The industrial sector is almost completely stagnating and that negatively affects the interest of companies in agency workers, she added.

However, it is not always the case that foreign experience means a better chance to get a good job. In fact, foreign experience in positions with low qualifications or no qualifications does not lend any advantages.

“Also university graduates, who worked in less-qualified jobs in Great Britain driven by the motivation of higher earnings or obtaining language skills, are now returning in Slovakia,”
said Jakuš. “They apply for positions where they can use their education. But they often find that their foreign experience, if it was not in their specialisation, does not translate to any competitive advantage when they are compared with applicants with Slovak experience only.”

For companies the return of Slovaks from abroad increases competition in the local labour market and reduces brain-drain.

“For companies this means that expectations of job seekers have to become more real,” said Jakuš. “For the country, the return of educated people from abroad is interesting.

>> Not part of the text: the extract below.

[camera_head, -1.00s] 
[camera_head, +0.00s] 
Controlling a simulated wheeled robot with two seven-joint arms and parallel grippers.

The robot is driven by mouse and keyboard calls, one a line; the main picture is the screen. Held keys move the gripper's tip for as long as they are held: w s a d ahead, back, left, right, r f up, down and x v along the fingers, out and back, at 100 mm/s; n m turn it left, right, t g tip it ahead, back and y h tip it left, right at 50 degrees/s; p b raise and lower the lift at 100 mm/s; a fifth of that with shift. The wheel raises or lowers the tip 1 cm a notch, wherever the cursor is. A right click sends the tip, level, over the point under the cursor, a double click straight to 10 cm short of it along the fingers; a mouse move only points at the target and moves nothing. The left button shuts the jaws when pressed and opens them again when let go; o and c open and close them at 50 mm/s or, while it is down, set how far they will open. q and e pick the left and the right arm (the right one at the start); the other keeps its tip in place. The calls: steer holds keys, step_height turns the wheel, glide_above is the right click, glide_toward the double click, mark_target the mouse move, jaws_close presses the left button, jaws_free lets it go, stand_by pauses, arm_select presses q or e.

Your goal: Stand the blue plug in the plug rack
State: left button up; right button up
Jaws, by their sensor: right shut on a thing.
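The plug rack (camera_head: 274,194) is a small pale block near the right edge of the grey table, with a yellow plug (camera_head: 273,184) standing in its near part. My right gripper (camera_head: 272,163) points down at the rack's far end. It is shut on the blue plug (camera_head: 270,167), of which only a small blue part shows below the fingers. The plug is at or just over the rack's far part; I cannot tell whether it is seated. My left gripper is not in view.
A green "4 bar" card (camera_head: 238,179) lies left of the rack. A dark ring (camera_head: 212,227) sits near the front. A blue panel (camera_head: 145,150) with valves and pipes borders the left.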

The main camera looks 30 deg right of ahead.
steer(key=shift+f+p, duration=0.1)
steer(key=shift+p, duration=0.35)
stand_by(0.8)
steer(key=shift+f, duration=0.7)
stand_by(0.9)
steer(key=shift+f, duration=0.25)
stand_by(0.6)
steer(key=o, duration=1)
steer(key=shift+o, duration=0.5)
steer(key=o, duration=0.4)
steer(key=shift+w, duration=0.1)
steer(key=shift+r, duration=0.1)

One of the less visible effects may be a better relationship between employees (trade unions) and employers.”

It is very difficult to predict future developments in job migration of Slovaks, according to Jurčová, since it will depend on how hard the economic crisis hits individual countries and how their employment prospects will develop.

“I assume that the number of Slovaks working abroad will decrease, but it probably will not decrease below 100,000 – but this is quite a courageous estimate,” Jurčová of the Demographic Research Centre told The Slovak Spectator.